Identify the lines holding "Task" and copy them.

# Records to use:
····················

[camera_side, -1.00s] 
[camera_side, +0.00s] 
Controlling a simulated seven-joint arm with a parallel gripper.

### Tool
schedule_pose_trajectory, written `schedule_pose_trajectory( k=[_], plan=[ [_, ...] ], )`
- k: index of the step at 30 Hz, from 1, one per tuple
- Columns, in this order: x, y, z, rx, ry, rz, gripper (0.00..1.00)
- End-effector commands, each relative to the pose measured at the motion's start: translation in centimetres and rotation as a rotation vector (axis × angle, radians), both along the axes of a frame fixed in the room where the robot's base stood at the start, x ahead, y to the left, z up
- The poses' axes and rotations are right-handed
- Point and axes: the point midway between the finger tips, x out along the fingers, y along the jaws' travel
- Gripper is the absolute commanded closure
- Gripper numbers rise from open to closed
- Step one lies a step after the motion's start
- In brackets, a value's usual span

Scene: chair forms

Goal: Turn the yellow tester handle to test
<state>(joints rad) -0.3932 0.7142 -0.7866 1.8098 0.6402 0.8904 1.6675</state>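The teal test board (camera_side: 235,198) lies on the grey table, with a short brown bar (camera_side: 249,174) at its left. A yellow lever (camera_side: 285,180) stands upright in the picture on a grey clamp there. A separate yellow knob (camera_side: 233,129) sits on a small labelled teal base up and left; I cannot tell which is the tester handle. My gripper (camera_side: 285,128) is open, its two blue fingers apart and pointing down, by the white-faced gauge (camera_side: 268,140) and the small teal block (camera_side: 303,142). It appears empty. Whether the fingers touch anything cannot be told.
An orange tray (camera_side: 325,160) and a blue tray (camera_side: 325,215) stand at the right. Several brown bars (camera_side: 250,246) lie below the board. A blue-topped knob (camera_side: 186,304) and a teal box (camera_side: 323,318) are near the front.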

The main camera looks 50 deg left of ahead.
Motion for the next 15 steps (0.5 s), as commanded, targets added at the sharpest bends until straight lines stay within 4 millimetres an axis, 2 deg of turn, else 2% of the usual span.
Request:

····················

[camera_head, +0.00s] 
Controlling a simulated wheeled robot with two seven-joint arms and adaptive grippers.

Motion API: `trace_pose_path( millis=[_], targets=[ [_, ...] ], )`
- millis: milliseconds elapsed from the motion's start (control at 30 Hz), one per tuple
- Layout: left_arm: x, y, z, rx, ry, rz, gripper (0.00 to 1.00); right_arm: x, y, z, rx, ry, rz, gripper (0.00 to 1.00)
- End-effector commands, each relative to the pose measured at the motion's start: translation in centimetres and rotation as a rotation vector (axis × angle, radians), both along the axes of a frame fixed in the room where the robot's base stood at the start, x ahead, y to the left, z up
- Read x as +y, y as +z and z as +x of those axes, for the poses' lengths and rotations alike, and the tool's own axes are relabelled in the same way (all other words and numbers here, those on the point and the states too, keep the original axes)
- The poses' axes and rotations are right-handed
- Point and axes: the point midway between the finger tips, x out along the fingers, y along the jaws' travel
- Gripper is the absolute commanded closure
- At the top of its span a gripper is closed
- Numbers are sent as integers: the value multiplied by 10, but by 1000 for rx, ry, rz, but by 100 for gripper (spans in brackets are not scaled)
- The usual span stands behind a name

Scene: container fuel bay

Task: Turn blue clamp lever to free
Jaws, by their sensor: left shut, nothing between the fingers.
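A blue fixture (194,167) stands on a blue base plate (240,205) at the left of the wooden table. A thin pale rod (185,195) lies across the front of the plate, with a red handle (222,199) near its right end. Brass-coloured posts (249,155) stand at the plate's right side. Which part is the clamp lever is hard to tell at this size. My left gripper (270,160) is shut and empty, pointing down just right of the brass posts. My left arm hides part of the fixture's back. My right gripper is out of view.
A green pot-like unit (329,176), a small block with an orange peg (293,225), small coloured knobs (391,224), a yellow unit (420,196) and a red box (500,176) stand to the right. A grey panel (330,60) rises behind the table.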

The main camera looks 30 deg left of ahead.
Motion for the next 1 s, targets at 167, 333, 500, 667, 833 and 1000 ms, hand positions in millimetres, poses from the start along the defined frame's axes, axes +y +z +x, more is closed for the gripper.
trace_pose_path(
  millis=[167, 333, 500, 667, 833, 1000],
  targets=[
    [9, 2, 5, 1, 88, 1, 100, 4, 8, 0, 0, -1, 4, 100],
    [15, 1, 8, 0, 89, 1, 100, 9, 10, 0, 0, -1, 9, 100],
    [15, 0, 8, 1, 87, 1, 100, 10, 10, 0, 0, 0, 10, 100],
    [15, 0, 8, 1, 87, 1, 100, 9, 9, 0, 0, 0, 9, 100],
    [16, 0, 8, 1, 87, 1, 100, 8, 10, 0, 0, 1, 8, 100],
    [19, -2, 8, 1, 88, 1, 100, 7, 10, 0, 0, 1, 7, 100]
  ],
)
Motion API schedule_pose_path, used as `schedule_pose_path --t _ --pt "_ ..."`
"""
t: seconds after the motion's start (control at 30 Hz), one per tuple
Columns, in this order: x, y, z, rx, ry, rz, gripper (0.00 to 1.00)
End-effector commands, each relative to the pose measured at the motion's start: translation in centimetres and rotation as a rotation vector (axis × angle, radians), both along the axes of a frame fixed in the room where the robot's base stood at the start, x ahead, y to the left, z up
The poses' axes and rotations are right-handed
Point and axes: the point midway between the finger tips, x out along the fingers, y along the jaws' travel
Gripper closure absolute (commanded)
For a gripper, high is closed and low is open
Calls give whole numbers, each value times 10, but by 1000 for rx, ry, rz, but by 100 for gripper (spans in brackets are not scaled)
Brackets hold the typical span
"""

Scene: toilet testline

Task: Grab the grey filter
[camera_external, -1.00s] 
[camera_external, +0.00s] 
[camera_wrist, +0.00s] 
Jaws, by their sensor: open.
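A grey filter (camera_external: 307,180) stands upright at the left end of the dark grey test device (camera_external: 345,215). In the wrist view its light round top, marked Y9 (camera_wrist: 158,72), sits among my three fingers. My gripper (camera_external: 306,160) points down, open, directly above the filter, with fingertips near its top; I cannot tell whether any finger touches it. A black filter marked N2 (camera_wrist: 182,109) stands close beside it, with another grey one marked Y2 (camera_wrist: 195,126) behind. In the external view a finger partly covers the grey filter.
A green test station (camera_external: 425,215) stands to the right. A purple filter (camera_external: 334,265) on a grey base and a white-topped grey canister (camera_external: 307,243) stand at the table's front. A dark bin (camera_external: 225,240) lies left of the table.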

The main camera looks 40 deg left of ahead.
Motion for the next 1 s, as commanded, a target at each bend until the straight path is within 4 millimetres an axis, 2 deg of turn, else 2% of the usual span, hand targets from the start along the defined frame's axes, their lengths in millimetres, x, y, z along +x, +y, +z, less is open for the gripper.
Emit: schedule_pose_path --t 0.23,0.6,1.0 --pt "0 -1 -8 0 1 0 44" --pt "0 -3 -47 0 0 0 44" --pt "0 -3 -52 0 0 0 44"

····················

# Final result:
Task: Turn blue clamp lever to free
Task: Grab the grey filter

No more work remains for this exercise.